Either way, it means if you’re ok with light use or more frequent charging, you’ll be ok with an SE or mini, especially 13 mini. If you want an iPhone that can go all day and well into the next day, you’ll want the 13 Pro Max.
All of Apple’s chipsets may seem overpowered, but they’re designed to provide headroom for future versions of iOS and apps. With a brand new iPhone and chipset, like the A15 in the iPhone 13, you can look forward to around 5-6 years of updates. With older versions, like the A14 in the iPhone 12 and the A13 in the iPhone 11 and SE, a year or so less for each number less. So, basically, an iPhone 13 might take you to iOS 20, iPhone 12 to iOS 19, iPhone 11 and SE to iOS 18. Give or take a version.
In other words, you might save some money up front on a previous generation iPhone, but you also might be giving up usability and updates over the life of your iPhone, especially if you intend to keep it for more than 3 years, or even hand it down or sell it…

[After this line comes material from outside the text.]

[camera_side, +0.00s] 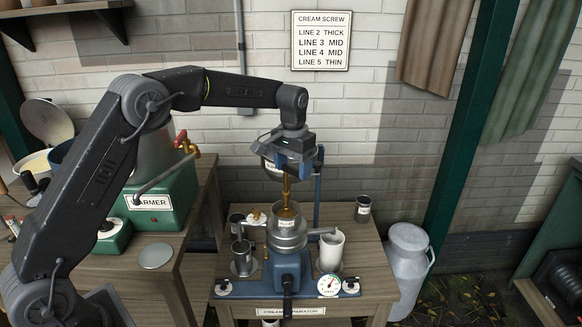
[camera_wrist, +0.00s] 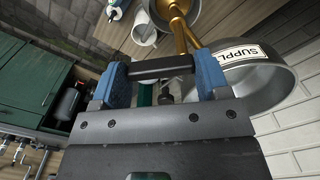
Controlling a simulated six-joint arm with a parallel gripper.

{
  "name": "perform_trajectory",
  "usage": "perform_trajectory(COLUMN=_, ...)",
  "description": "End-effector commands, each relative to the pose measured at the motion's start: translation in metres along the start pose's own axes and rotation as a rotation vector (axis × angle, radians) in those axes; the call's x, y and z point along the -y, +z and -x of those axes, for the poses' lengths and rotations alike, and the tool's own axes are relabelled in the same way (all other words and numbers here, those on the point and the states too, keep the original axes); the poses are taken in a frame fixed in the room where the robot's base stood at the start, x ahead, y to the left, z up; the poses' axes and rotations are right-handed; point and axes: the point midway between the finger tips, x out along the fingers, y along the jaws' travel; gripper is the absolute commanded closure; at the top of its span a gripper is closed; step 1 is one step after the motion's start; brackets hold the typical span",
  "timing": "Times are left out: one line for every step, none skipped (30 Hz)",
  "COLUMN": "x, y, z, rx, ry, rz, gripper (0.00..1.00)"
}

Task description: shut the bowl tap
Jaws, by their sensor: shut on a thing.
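The supply bowl (camera_wrist: 263,80), a grey metal vessel labelled "SUPPL…", fills the right of the wrist view; it also shows in the side view (camera_side: 268,168), partly behind my gripper. A brass tap pipe (camera_side: 286,192) runs down from it towards the separator's metal top (camera_side: 287,232); the brass also shows in the wrist view (camera_wrist: 181,30). My gripper (camera_side: 292,156) is at the tap, below the wrist. In the wrist view its two blue fingers (camera_wrist: 160,80) are apart, shut on a dark bar (camera_wrist: 160,64), which appears to be the tap's handle. Whether the tap is open is unclear.
A white cup (camera_side: 331,250) and a metal cup (camera_side: 242,260) stand either side of the blue separator (camera_side: 288,270). A dial (camera_side: 329,286) is at the front. A blue post (camera_side: 319,190) stands behind. The green warmer (camera_side: 165,200) is left, a churn (camera_side: 406,265) right.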

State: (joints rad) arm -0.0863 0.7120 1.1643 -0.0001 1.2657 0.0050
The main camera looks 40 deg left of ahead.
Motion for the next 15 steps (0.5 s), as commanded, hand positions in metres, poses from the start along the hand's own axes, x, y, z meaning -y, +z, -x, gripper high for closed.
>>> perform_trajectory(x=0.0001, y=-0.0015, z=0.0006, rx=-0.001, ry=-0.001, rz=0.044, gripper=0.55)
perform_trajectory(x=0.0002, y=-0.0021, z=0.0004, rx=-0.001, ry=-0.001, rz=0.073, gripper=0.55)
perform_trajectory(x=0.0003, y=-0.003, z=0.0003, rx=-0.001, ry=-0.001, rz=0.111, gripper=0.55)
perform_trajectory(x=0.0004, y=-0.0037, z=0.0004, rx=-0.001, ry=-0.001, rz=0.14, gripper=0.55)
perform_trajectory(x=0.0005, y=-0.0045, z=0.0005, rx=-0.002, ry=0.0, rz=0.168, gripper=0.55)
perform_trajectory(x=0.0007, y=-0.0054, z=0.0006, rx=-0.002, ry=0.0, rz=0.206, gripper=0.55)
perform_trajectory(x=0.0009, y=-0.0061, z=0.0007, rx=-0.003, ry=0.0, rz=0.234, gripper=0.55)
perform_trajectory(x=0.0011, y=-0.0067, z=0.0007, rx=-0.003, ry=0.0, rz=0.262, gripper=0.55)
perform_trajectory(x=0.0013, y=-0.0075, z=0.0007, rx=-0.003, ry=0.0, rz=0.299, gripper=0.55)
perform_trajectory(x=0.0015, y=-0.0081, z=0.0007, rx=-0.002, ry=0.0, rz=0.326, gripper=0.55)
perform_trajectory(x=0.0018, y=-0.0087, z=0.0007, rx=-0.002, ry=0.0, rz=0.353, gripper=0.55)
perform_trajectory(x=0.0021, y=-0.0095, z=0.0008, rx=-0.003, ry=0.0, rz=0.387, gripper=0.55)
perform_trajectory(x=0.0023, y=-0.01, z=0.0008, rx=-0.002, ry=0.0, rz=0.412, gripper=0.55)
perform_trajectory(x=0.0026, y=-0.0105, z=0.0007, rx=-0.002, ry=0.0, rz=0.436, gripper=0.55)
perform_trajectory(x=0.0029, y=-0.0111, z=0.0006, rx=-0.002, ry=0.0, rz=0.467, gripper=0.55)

When it comes to RAM, for iOS that mostly just matters in terms of how many old apps can stay live in memory without being forced to close to make room for the new ones you’re launching, especially heavy ones like the camera, games, or social. Also, how long web tabs will last without them being forced to reload when you come back to the browser.
You only get 3 GB with the iPhone SE. 4 GB with the iPhone 11, iPhone 12, and the iPhone 13 and 13 mini. But 6 GB with the iPhone 13 Pro and Pro Max.
That means if you want Max RAM, you’ll need the iPhone 13 Pro… or Max.
So, if you want more iPhone for less money, double check those trade-in offers and installment options and see if you can often find a way to lower the up front payment or to spread any difference out to where it’s a much, much smaller amount every month.